Lately, I’ve been hearing this refrain from my conservative friends, as well as conservative media types: “The election is over. You lost. Get over it.” My response to that has been it’s not merely the fact that Clinton didn’t win the presidency, it’s that Trump did. I wasn’t this upset or anxious when George W. Bush won in 2000. It’s less about a Republican in the White House than it is that a misguided, thin-skinned real estate tycoon who has no political experience, and has shown it, is in office.
I’ve also heard a common statement from liberal commentators: “Pick your battles.” They suggest that some things Trump is doing are innocuous enough that we can let them slide, and we can then focus on bigger issues.
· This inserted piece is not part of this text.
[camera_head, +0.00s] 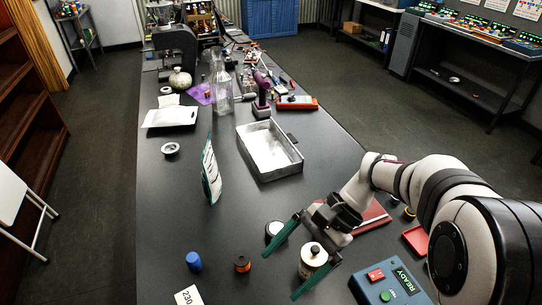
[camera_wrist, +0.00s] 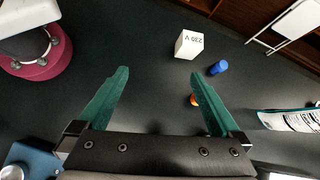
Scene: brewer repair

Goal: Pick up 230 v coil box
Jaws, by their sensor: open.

Unfortunately, the way I see it, all Trump’s issues are big ones. Fortunately, the anti-Trump movement has enough people to address all the issues.
Everyone saw the large crowds on Saturday the 21st all over the country. (OK, maybe everyone except President Trump.) That was a huge outpouring of support, and even if it doesn’t influence any lawmakers, it galvanizes the anti-Trump people and gives the energy to continue.
Certainly, with all those people involved, we can address all Trump’s issues; we don’t have to pick our battles. We can use President Trump’s own tactics against him. (It felt very good to say that.) In a previous blog post, Lies, Damn Lies, and Tweets, I said that a strategy President Trump and many of his on-air surrogates use is to throw many lies at us so fast that we can’t keep up. If we all continue to call President Trump out on all his actions, and start lawsuits wherever possible, we can inundate him and his staff so much that they will be spending all their energy fighting back, and won’t have time or energy left to further screw up the country.
In the same blog post, I talked about acting like they did in the old Faberge commercial: I’ll tell two friends, and they’ll tell two friends, and so on, and so on, and so on.
Maybe if each larger organization focuses on their area of strength (DGA on state issues, DNC and Congress on federal issues, Greenpeace on environmental issues, and so on), we can tackle all the issues. There are certainly enough groups who have been affected by one or more of Trump’s executive orders that they all can be addressed without overlap.
Individually, we probably do need to pick our battles, just so we don’t get burned out. But, let’s support everyone else who is picking their separate battles. If we hit the wall in enough places, soon enough a weak spot will appear, and the whole thing will come crashing down. (I hope some Mexicans hear that and start assaulting the real wall – if it ever comes close to being built.)
Personally, I wrote to my two senators and my representative and asked them not to replace the ACA until a substitute plan is ready to be put in place. I explained how the ACA helped me, and how it is helping millions of Americans who will have no fallback position if it is repealed. I heard back from two of them. I don’t think I swayed them, but they did hear my voice, and some staffer added one more check to the “opposed” side in the repeal the ACA discussion.
Tell me your stories about what you’re doing to counteract the onslaught coming from the White House. I’d love to hear from you, and others will feel supported and emboldened by your stories.
Pick your battles? We gotta pick ’em all!